At boot, a series of self-checks are performed and presented to the user.
.. todo::
Add another POST capture
During normal mode, the screen shows version, temperature, config, Wi-Fi, and latest read/push information.
.. todo::
Show a normal screen with arrows pointing to each entry, pointing out the UTC time aspect
When a significant error occurs, the screen will show the message as error text.
.. todo::
Add a picture of an error
Depending on the type of error, the system may continue after a pause, reboot, or hang on that error indefinitely.
If it hangs indefinitely, it will result in an unresponsive temperature on GitHub, which will yield a failing Action, and an email alert.
FAQ
***
- Why are the timestamps wrong?
- They are in UTC because I am not sure which time zone this will be in, and whether daylight savings is active. UTC is a constant. For reference, during Winter, when DST is off, you can get central (standard) time by subtracting 6 hours from the UTC time.
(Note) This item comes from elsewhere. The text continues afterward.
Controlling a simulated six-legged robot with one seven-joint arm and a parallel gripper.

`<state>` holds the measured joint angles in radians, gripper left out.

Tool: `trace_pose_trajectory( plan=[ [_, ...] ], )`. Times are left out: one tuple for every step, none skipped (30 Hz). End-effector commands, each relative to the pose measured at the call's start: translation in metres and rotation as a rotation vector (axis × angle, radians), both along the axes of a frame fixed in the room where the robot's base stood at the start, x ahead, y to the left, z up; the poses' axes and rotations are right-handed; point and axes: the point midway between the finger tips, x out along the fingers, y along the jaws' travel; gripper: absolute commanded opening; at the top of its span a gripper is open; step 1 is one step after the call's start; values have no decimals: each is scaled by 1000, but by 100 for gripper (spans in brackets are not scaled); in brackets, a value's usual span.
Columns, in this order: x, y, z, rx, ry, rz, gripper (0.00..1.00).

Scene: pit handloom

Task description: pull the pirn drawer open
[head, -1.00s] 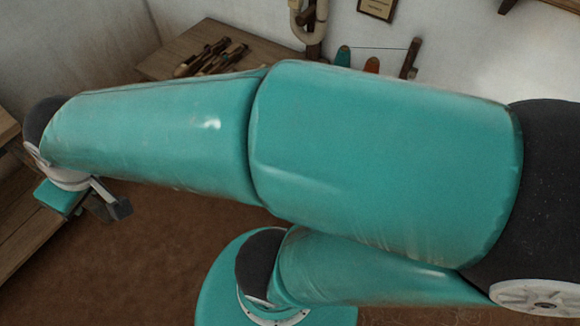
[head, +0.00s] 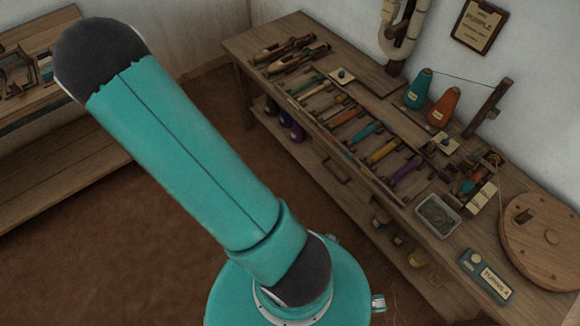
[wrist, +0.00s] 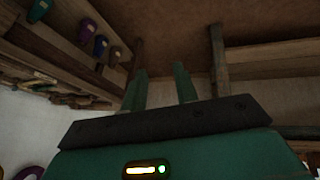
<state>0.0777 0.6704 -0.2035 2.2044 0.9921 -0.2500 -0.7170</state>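The wooden bench has a front panel with a dark bar handle (head: 335,172), below a row of slots holding coloured pirns (head: 362,136). I take this panel as the pirn drawer front; it looks flush with the bench. My gripper (wrist: 160,72) shows in the wrist view with its two green fingers apart and nothing between them. In the head view my gripper is hidden, with my arm reaching to the upper left, away from the bench. The drawer handle cannot be made out in the wrist view.
On the bench are shuttles (head: 291,48), a teal cone (head: 418,88), an orange cone (head: 443,107), a clear tray (head: 437,215), a round wooden wheel (head: 545,240) and a counter box (head: 486,276). Cones (wrist: 75,30) sit on the lower shelf. Floor (head: 120,250) before the bench is clear.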

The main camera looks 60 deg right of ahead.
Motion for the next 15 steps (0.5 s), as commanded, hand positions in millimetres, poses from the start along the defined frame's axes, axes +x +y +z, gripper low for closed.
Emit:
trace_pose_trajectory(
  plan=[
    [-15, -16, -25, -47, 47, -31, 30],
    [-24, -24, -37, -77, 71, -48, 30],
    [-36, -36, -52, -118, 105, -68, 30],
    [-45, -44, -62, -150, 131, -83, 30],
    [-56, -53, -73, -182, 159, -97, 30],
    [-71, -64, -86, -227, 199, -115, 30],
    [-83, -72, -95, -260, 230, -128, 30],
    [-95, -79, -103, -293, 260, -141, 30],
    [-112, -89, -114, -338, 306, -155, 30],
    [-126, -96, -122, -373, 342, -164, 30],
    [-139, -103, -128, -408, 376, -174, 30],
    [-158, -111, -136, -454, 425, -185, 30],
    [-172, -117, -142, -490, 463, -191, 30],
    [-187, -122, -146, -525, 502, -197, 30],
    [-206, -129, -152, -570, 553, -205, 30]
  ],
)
During summer, when DST is on, you can get central (daylight) time by subtracting 5 hours from the UTC time.
- When it boots up, it says Wi-Fi error, but it seems to work.
- When the Pico is deployed to a new Wi-Fi network, it often takes a bit longer to initiate the connection. Sometimes this delay is long enough that the Wi-Fi step actually reports failure. The devices are expected to behave reasonably without internet access, as we can never rely on a stable connection. So the device will continually check for network status and try to connect regularly. If you notice it never connecting to Wi-Fi, it's possible there is a typo in the network fields. You may need to factory reset the device and re-enter the Wi-Fi and GitHub credentials.